Given records:

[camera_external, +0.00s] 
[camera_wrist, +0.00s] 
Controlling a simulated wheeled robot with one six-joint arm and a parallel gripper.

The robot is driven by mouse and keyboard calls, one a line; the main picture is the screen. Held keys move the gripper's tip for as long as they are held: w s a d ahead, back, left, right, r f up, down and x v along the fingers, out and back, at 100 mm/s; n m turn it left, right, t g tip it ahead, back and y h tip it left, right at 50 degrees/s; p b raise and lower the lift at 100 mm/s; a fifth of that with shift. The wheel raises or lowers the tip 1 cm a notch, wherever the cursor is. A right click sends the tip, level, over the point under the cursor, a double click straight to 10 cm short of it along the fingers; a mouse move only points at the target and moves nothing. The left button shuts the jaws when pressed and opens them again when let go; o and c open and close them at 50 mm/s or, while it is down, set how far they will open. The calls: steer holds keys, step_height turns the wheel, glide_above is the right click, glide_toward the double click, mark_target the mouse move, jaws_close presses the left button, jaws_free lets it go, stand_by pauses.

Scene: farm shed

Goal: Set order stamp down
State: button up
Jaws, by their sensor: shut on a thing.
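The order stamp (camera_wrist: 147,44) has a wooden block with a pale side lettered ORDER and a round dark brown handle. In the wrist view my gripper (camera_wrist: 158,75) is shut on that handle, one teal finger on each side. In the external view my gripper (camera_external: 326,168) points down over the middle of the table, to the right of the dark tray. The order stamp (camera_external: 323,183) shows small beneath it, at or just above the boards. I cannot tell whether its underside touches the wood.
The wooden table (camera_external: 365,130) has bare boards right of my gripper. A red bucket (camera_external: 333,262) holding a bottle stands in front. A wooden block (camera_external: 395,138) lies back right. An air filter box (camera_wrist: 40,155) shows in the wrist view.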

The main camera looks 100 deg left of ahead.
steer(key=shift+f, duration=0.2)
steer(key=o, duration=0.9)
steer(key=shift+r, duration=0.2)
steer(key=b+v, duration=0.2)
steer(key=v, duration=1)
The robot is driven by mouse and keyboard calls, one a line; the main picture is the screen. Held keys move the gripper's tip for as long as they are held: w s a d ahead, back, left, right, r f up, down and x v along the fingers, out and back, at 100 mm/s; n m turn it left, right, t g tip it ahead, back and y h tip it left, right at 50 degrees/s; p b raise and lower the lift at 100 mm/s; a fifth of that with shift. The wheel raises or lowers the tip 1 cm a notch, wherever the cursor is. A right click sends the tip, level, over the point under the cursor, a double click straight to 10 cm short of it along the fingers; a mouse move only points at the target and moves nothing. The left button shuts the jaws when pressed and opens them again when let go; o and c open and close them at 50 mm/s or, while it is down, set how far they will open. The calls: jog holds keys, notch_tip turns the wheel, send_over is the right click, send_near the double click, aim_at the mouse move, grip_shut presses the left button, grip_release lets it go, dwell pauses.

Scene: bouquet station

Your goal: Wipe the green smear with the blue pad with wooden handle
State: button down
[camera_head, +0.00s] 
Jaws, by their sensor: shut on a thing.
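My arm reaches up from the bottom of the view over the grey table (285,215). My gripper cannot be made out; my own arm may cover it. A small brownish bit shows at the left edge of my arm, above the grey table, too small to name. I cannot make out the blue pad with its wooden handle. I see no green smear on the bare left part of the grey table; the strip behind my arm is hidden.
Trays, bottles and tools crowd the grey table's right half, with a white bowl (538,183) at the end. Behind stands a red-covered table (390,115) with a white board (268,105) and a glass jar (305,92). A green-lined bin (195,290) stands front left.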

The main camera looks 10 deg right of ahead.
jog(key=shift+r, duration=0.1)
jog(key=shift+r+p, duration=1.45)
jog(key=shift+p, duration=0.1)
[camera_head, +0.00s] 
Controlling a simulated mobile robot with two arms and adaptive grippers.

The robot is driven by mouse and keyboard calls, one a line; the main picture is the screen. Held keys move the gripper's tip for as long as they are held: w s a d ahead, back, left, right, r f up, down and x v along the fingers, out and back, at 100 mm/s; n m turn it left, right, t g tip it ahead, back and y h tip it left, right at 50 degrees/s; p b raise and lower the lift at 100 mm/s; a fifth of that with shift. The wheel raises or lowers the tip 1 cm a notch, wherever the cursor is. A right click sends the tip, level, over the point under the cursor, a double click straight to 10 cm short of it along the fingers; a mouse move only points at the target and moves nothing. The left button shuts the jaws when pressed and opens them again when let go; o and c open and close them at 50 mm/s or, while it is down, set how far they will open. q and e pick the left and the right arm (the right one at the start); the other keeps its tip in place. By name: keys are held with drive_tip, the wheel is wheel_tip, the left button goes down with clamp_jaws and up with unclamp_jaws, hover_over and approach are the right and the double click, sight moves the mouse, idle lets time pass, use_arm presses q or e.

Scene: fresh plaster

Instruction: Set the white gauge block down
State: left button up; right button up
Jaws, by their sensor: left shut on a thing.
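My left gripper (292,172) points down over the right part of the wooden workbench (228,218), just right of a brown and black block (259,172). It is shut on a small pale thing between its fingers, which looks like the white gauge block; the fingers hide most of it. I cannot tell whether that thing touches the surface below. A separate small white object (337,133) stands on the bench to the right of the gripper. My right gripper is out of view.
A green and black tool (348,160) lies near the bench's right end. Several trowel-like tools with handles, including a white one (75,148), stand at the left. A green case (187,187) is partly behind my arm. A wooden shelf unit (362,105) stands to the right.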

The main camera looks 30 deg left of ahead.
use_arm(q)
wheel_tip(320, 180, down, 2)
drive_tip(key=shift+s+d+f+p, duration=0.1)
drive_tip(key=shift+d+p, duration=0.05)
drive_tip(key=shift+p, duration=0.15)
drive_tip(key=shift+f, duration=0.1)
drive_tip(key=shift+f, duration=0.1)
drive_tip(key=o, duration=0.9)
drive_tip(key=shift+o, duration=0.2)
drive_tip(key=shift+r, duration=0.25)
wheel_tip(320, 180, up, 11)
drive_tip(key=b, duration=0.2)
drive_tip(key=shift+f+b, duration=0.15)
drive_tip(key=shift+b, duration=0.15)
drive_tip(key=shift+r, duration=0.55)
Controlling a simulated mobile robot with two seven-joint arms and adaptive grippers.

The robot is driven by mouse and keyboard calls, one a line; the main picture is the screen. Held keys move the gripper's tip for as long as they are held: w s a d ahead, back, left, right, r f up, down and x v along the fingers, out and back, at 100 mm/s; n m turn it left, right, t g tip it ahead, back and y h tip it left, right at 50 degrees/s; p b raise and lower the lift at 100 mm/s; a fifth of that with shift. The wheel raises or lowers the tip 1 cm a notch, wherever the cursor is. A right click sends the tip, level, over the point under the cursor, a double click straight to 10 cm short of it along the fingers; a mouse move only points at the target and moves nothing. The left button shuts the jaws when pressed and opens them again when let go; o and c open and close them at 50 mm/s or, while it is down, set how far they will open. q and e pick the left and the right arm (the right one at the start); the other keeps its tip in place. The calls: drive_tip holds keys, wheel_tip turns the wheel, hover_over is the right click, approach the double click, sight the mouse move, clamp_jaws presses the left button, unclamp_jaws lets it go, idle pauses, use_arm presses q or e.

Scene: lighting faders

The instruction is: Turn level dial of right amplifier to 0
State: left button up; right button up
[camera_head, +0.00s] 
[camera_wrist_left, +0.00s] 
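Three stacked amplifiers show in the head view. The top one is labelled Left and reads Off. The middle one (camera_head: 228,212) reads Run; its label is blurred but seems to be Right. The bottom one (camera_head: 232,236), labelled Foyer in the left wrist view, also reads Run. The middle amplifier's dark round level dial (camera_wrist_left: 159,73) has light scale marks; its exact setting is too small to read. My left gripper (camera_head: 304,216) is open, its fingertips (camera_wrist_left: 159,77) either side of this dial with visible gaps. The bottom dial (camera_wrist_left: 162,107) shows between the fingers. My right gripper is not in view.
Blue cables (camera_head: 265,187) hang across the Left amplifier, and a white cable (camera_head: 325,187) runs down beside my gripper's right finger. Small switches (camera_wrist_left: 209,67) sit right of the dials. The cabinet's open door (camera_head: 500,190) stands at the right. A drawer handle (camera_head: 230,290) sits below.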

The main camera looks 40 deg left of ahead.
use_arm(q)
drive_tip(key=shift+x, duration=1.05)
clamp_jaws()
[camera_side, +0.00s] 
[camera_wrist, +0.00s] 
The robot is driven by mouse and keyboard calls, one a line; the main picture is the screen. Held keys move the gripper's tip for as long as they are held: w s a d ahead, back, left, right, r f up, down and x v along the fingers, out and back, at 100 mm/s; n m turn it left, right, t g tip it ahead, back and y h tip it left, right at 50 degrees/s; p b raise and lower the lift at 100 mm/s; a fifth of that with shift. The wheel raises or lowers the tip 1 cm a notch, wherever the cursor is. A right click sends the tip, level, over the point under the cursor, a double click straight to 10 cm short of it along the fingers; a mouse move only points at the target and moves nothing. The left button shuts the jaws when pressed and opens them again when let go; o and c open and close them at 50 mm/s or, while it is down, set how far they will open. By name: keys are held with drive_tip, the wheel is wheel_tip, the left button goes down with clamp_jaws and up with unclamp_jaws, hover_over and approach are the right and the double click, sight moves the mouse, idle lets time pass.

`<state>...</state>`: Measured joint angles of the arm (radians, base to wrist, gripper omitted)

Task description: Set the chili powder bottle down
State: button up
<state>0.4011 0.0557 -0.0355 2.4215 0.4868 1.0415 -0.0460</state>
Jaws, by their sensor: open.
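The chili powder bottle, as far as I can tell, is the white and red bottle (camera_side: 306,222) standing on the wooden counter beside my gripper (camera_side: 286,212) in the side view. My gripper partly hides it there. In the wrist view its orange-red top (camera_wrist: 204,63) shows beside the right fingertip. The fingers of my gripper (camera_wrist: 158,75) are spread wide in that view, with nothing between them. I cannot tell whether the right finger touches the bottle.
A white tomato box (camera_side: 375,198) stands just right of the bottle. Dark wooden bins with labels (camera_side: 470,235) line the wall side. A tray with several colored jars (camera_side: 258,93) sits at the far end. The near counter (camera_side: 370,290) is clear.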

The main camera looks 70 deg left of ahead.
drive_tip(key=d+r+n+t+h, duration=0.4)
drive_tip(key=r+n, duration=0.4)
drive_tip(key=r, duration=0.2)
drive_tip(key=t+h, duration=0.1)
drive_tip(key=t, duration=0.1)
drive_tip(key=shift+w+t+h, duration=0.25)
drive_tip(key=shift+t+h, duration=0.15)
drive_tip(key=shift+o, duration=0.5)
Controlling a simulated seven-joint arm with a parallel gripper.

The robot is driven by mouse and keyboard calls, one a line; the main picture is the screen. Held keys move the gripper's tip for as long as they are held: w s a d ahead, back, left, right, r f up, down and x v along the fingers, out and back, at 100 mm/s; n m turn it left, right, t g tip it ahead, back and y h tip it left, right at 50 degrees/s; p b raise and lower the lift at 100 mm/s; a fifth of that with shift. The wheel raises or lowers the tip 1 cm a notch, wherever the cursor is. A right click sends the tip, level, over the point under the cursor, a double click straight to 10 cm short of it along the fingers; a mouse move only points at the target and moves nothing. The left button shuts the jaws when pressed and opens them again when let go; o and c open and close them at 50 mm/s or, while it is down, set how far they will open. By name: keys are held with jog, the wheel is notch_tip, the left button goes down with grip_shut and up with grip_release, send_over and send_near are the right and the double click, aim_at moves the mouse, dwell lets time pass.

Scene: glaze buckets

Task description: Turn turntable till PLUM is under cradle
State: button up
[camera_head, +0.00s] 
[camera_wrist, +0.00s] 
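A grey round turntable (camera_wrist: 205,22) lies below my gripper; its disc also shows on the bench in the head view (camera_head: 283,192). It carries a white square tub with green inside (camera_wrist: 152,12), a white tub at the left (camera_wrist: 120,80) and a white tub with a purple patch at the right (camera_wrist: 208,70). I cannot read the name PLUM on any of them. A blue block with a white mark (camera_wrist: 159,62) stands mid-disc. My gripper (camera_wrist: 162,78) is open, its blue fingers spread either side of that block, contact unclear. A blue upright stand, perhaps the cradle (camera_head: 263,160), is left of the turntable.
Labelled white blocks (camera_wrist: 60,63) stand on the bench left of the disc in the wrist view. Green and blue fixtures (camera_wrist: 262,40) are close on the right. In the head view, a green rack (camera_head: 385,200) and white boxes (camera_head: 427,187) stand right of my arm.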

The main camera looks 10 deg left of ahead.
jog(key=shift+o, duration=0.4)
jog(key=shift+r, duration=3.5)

Task statement: Extract exactly the leading lines of the data, stopping at and including the line with "Controlling a simulated wheeled".

Solution below:
[camera_external, +0.00s] 
[camera_wrist, +0.00s] 
Controlling a simulated wheeled robot with one six-joint arm and a parallel gripper.

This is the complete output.